We also reject the City’s contention that the limited waiver of immunity in section 101.021 cannot constitute “consent” to suit in cases in which section 101.106(b) applies. See Esparza, 2011 WL 4935990, at *10 (concluding that claimant may find “consent” to suit within the Texas Tort Claims Act limited waivers of immunity if he has satisfied the Act’s other jurisdictional requirements). But we do not go so far as to adopt McClain’s contention that the limited waiver of immunity found in section 101.021, alone, is sufficient to find the City consented to suit within the meaning of section 101.106(b). See id. at *7–8. Rather, we conclude that the limited waiver of immunity found in section 101.021 may constitute the “consent” required by section 101.106(b), and section 101.106(b) therefore does not bar McClain from pursuing his claims against the City, his elected defendant, if he has satisfied the Act’s other jurisdictional requirements.[3] See Esparza, 2011 WL 4925990, at *10; See TEX. CIV. PRAC. & REM. CODE ANN. § 101.106(b), (e).
Conclusion
We hold that the trial court properly denied the City’s plea to the jurisdiction under section 101.106(b) of the Texas Tort Claims Act. We therefore affirm the trial court’s order.
Rebeca Huddle
Justice
Panel consists of Chief Justice Radack and Justices Bland and Huddle.

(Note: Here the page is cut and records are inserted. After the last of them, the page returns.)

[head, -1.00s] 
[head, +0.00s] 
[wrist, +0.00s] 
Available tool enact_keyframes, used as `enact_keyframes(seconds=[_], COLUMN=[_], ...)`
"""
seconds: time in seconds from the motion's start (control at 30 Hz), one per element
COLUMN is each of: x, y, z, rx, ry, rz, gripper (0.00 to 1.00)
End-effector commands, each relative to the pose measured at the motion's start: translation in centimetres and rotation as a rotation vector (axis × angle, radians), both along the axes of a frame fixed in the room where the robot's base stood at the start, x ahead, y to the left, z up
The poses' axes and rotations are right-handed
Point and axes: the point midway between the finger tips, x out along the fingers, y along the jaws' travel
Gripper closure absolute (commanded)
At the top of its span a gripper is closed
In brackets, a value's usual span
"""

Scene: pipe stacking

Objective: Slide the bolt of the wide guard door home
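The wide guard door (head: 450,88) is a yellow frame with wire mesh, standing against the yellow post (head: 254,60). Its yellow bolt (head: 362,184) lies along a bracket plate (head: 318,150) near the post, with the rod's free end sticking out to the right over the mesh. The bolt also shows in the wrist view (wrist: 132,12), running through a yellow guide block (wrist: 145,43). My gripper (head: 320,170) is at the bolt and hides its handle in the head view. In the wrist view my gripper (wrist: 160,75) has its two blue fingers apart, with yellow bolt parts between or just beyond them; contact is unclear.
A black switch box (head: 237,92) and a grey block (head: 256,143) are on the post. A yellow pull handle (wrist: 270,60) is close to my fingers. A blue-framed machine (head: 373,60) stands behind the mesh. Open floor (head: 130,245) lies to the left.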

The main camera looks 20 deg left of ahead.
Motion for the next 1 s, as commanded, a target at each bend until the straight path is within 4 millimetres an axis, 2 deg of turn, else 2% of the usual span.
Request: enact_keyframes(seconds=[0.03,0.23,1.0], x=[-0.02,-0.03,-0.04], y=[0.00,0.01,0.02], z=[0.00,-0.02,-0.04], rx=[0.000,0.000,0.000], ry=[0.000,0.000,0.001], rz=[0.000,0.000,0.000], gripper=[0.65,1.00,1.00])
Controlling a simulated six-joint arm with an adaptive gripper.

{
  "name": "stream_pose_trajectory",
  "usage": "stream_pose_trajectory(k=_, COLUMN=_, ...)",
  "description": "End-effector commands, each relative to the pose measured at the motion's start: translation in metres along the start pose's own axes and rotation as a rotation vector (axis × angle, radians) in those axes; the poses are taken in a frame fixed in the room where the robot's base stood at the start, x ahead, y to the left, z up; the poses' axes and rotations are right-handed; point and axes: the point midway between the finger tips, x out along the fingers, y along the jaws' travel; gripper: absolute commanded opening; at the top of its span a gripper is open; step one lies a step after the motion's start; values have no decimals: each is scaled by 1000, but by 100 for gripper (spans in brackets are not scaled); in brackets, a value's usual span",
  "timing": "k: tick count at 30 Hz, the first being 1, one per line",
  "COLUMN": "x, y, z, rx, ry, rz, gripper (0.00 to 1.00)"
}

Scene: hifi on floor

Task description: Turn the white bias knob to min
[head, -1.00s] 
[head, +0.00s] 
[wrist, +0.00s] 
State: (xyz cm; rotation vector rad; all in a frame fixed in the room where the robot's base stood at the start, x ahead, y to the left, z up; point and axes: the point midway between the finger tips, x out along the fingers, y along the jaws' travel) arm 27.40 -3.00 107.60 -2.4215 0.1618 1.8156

[1] Carita Douvio was also a plaintiff when this suit was initially filed. Because she
was dismissed from the suit for failure to respond to discovery and is not a party to
this appeal, we will address only McClain’s claims.
[2] TEX. CIV. PRAC. & REM. CODE ANN. § 51.014(a)(8) (West 2008) (authorizing interlocutory appeal from denial of governmental unit’s plea to jurisdiction).
[3] The City does not challenge McClain’s compliance with any of the Texas Tort Claim Act’s jurisdictional requirements other than the election-of-remedies provision.